__GOAL__
Are you able to quote each entry exactly as written?

-- start LISTED ENTRIES --

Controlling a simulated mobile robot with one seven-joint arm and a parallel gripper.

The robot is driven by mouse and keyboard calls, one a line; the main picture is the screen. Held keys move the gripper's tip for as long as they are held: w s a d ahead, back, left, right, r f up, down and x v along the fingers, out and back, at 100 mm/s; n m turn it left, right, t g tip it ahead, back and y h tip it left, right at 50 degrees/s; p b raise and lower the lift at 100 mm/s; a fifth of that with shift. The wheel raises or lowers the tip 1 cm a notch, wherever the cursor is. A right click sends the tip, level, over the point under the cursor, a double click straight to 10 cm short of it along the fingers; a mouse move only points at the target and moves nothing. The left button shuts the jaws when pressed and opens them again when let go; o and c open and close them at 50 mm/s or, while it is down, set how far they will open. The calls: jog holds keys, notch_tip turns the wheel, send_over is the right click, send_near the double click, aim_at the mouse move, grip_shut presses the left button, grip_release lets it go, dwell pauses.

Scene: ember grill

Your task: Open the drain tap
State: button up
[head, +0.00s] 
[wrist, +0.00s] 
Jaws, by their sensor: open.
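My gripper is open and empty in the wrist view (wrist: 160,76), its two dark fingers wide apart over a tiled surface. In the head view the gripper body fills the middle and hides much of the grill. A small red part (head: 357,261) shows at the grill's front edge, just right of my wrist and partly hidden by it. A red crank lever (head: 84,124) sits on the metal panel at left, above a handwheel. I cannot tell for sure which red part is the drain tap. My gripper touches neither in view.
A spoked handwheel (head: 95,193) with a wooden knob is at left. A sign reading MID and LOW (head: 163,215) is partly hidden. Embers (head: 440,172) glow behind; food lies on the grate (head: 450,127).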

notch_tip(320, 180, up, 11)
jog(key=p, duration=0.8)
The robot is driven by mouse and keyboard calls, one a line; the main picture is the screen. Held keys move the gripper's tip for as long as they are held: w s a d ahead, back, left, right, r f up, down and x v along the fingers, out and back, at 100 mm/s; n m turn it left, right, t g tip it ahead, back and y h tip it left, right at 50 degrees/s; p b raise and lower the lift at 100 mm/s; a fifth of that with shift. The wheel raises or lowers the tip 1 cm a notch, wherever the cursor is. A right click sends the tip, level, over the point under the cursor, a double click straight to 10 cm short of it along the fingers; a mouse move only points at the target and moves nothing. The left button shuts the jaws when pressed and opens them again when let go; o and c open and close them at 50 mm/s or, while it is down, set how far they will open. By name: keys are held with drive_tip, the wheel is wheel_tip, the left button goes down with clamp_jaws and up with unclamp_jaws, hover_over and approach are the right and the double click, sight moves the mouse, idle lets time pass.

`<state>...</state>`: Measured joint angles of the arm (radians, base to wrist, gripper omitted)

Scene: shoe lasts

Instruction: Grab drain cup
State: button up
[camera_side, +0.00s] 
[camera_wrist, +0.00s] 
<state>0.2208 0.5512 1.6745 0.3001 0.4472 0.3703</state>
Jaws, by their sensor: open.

-- end LISTED ENTRIES --

__SOLUTION TO THE EXERCISE__
Controlling a simulated mobile robot with one seven-joint arm and a parallel gripper.

The robot is driven by mouse and keyboard calls, one a line; the main picture is the screen. Held keys move the gripper's tip for as long as they are held: w s a d ahead, back, left, right, r f up, down and x v along the fingers, out and back, at 100 mm/s; n m turn it left, right, t g tip it ahead, back and y h tip it left, right at 50 degrees/s; p b raise and lower the lift at 100 mm/s; a fifth of that with shift. The wheel raises or lowers the tip 1 cm a notch, wherever the cursor is. A right click sends the tip, level, over the point under the cursor, a double click straight to 10 cm short of it along the fingers; a mouse move only points at the target and moves nothing. The left button shuts the jaws when pressed and opens them again when let go; o and c open and close them at 50 mm/s or, while it is down, set how far they will open. The calls: jog holds keys, notch_tip turns the wheel, send_over is the right click, send_near the double click, aim_at the mouse move, grip_shut presses the left button, grip_release lets it go, dwell pauses.

Scene: ember grill

Your task: Open the drain tap
State: button up
[head, +0.00s] 
[wrist, +0.00s] 
Jaws, by their sensor: open.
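My gripper is open and empty in the wrist view (wrist: 160,76), its two dark fingers wide apart over a tiled surface. In the head view the gripper body fills the middle and hides much of the grill. A small red part (head: 357,261) shows at the grill's front edge, just right of my wrist and partly hidden by it. A red crank lever (head: 84,124) sits on the metal panel at left, above a handwheel. I cannot tell for sure which red part is the drain tap. My gripper touches neither in view.
A spoked handwheel (head: 95,193) with a wooden knob is at left. A sign reading MID and LOW (head: 163,215) is partly hidden. Embers (head: 440,172) glow behind; food lies on the grate (head: 450,127).

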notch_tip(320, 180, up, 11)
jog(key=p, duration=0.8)
The robot is driven by mouse and keyboard calls, one a line; the main picture is the screen. Held keys move the gripper's tip for as long as they are held: w s a d ahead, back, left, right, r f up, down and x v along the fingers, out and back, at 100 mm/s; n m turn it left, right, t g tip it ahead, back and y h tip it left, right at 50 degrees/s; p b raise and lower the lift at 100 mm/s; a fifth of that with shift. The wheel raises or lowers the tip 1 cm a notch, wherever the cursor is. A right click sends the tip, level, over the point under the cursor, a double click straight to 10 cm short of it along the fingers; a mouse move only points at the target and moves nothing. The left button shuts the jaws when pressed and opens them again when let go; o and c open and close them at 50 mm/s or, while it is down, set how far they will open. By name: keys are held with drive_tip, the wheel is wheel_tip, the left button goes down with clamp_jaws and up with unclamp_jaws, hover_over and approach are the right and the double click, sight moves the mouse, idle lets time pass.

`<state>...</state>`: Measured joint angles of the arm (radians, base to wrist, gripper omitted)

Scene: shoe lasts

Instruction: Grab drain cup
State: button up
[camera_side, +0.00s] 
[camera_wrist, +0.00s] 
<state>0.2208 0.5512 1.6745 0.3001 0.4472 0.3703</state>
Jaws, by their sensor: open.

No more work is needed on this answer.